The members of the Baby-Sitters Club are back—and wiser, older, and more inclusive—in the rich, diverse essays and comics of We Are the Baby-Sitters Club. This vibrant collection reveals the impact of the series on its readers, who are now all grown up. The entries reflect on the young entrepreneurs, circling themes of representation, race, gender, and sexuality. They also touch on Claudia’s outfits and speculate about what Ann M. Martin’s characters would be like now.
Friendships and memorable characters made the series stand out at school book fairs in the 1980s and 1990s, writes Gabrielle Moss in her history of young adult literature. Childhood BSC fans discuss their own series-centered creative projects, including a podcast, a film, blogs, and fan fiction; in the collaborative essay “The Data-Sitters Club,” a team of six from different fields consider gender and coding as they analyze the series’ word choices.

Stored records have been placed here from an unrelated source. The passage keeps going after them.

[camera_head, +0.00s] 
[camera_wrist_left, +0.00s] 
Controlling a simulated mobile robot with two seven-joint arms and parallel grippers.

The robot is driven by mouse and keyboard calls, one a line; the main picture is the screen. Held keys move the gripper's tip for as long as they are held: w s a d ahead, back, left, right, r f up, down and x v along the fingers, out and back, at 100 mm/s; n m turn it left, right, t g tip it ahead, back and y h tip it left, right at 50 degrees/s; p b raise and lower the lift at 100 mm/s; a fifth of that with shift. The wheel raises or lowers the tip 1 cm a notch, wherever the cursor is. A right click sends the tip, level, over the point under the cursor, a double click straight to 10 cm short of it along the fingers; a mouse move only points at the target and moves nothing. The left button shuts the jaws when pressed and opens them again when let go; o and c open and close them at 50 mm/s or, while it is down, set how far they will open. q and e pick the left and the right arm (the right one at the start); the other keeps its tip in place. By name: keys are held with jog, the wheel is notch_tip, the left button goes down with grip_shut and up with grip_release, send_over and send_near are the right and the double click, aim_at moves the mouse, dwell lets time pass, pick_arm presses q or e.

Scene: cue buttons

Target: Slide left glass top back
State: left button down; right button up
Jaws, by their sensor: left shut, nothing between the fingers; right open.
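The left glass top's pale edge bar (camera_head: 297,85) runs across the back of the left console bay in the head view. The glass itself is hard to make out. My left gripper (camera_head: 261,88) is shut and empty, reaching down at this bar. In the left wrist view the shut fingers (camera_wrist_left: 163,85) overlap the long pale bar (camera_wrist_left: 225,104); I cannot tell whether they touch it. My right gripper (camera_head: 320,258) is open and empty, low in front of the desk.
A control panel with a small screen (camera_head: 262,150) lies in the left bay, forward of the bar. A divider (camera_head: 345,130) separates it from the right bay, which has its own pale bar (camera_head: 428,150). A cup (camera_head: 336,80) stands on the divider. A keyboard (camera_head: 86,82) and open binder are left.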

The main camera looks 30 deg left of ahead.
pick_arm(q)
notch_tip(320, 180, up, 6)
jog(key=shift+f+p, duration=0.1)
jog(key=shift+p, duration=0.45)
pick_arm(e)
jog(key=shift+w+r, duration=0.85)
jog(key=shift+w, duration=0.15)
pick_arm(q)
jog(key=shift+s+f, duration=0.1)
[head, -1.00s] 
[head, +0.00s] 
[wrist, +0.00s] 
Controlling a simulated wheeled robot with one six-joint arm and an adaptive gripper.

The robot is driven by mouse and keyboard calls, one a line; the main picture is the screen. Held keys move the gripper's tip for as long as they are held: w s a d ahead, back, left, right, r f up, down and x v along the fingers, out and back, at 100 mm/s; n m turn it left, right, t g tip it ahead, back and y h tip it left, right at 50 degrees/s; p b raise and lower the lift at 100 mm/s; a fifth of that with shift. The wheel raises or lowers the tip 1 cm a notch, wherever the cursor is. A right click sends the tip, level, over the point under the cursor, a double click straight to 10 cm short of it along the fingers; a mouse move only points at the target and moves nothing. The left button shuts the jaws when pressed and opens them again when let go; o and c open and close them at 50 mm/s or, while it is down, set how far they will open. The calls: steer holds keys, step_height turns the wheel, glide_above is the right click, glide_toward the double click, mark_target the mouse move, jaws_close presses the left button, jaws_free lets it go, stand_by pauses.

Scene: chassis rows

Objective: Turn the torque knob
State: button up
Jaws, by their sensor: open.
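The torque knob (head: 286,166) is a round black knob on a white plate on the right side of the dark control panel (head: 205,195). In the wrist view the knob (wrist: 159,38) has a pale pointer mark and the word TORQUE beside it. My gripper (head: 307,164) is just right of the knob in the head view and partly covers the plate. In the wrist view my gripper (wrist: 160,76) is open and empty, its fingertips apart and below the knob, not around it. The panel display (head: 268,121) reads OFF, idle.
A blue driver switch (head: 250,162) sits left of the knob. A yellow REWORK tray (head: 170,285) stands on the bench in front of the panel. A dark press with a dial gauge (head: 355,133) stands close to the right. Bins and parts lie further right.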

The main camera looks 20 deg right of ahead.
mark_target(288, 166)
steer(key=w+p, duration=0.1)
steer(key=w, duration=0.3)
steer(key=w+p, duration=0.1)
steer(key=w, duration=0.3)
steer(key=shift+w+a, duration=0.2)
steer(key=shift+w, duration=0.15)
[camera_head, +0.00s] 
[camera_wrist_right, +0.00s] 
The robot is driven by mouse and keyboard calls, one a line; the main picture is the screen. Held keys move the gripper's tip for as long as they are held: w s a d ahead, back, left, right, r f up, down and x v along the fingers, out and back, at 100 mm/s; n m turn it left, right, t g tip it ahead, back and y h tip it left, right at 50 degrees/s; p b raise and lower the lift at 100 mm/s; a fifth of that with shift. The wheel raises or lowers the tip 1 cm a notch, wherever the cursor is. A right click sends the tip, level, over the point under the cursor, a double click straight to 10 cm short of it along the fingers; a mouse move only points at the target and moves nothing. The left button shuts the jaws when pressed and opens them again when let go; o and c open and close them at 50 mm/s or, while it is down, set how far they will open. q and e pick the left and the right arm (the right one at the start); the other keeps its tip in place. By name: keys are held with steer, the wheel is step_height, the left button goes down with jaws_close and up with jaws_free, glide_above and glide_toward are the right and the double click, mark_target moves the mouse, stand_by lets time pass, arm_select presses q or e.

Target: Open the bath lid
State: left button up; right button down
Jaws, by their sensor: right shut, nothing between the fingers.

Elsewhere, contributors consider representation; the books featured people of color, those with disabilities, and different family structures beyond what was typical in their era. Many celebrate Claudia, the Club’s dimensional Japanese American member. But they reveal that readers were let down, too; several Black essayists wanted a more authentic Jessi, whose rare experiences with racism were always easy to solve by a book’s end. Contributors call out the similar flattening of the series’ autistic characters, and want to know who Martin’s ghostwriters were kidding when they had Kristi liking Bart.
We Are the Baby-Sitters Club is its editors’ own Great Idea. Like young adulthood, its entries are packed with big feelings—around longing, health issues, community, and loneliness. There are bursts of fierce, inclusive humor in this inspiring and enlightening trip back to Stoneybrook, Connecticut, where a group of young entrepreneurs still thrive in perennial tweendom.